LITTLE ROCK, Ark – A program announced June 30 by the federal Department of Transportation will provide funding to eliminate problem railroad crossings.
The $573 million Railroad Crossing Elimination program provides grant funding for state and local governments to undertake projects to improve crossing safety.
The news of the program caps a week that saw a pair of train crashes that made headlines across the nation, leaving more than half a dozen dead and many others injured.
A June 28 railroad crossing accident in rural Missouri, when a train collided with a crossing dump truck, killed four and injured dozens.
On June 24 a train collided with a car at a crossing in rural northern California, killing three and injuring two. In both cases the crossings had no gates and had been identified for improvement by safety officials.

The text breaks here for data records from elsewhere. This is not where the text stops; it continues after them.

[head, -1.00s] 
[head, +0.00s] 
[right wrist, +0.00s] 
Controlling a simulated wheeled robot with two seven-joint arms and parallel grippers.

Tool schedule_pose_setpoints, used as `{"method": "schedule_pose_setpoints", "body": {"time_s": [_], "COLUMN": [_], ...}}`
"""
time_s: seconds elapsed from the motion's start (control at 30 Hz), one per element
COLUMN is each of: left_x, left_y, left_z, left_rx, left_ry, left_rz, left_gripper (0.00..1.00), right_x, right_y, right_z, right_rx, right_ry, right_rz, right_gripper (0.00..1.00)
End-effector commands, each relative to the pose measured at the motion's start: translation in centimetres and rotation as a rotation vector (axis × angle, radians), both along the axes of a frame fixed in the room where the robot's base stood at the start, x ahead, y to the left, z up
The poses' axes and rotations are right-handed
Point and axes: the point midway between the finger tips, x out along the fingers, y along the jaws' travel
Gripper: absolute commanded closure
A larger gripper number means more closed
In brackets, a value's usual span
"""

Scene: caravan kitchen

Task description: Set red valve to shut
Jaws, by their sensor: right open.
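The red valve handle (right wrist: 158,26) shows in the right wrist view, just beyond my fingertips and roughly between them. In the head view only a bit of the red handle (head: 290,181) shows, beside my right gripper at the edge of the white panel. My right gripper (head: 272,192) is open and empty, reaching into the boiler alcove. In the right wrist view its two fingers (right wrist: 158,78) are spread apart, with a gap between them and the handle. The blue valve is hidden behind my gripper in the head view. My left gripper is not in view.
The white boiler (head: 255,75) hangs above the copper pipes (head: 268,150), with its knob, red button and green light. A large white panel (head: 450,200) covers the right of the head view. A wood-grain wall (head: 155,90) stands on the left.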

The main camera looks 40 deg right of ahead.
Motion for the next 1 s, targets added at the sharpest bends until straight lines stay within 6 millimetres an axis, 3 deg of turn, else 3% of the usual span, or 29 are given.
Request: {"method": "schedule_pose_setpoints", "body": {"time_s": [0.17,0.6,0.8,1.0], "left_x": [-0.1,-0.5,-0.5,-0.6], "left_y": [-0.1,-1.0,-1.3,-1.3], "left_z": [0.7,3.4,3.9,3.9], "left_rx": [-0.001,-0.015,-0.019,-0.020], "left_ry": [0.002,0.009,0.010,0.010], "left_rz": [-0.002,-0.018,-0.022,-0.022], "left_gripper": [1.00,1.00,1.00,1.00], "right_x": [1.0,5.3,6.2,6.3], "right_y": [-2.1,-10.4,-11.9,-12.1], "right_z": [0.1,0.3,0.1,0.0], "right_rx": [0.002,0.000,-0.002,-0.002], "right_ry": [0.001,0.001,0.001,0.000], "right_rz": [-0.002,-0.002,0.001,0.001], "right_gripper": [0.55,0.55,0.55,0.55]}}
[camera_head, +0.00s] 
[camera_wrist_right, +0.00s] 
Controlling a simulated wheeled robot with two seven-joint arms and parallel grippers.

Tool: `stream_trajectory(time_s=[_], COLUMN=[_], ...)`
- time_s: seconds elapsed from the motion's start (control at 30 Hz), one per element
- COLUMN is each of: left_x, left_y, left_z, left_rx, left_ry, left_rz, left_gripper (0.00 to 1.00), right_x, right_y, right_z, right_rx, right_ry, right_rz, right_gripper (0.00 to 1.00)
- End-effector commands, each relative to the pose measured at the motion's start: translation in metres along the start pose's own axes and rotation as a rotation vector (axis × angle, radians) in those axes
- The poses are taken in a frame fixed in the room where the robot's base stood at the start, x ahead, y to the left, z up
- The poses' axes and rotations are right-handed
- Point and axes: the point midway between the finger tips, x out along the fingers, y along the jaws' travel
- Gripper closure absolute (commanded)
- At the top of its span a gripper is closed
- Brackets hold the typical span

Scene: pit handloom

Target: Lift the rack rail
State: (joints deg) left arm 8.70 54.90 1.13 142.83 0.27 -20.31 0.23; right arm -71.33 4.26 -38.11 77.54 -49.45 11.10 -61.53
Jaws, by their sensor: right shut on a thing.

The U.S. Department of Transportation states that in 2021, there were approximately 2,148 railroad grade crossing incidents, resulting in 236 deaths and 662 injuries.
“In too many communities across America, outdated railroad crossings are unsafe, result in lengthy wait times, and can even create significant delays in our supply chains,” U.S. Transportation Secretary Pete Buttigieg said in a statement. “With resources from President Biden’s Bipartisan Infrastructure Law, we can improve rail crossings and help people and goods get where they need to go more safely.”
Projects designated under the program include:
- Grade separation or closure, including using a bridge, embankment, tunnel, or a combination thereof;
- Track relocation;
- Improvement or installation of protective devices, signals, signs, or other;
- Measures to improve safety related to a separation, closure, or track relocation project;
- Other means to improve the safety if related to the mobility of people and goods at highway-rail grade crossings (including technological solutions);
- The planning, environmental review, and design of an eligible project type.
The benefit goes beyond safety, and would also eliminate or reduce delays at crossing, in turn lowering transportation costs for goods being shipped over-road.
The program will be administered by the Federal Railroad Administration, with 20% of the fund designated for rural and tribal areas.
Funding for the crossing improvement grant program was included in the bipartisan infrastructure improvement bill signed into law late last year.
Included in its provisions was $368 million for railroad modernization, targeting 46 “short line” rail projects in 32 states, including $5.6 million funding to add 11,215 feet of track to the Union Pacific Railroad system serving the Port of Little Rock. The funding will also add a locomotive maintenance facility as part of the same project.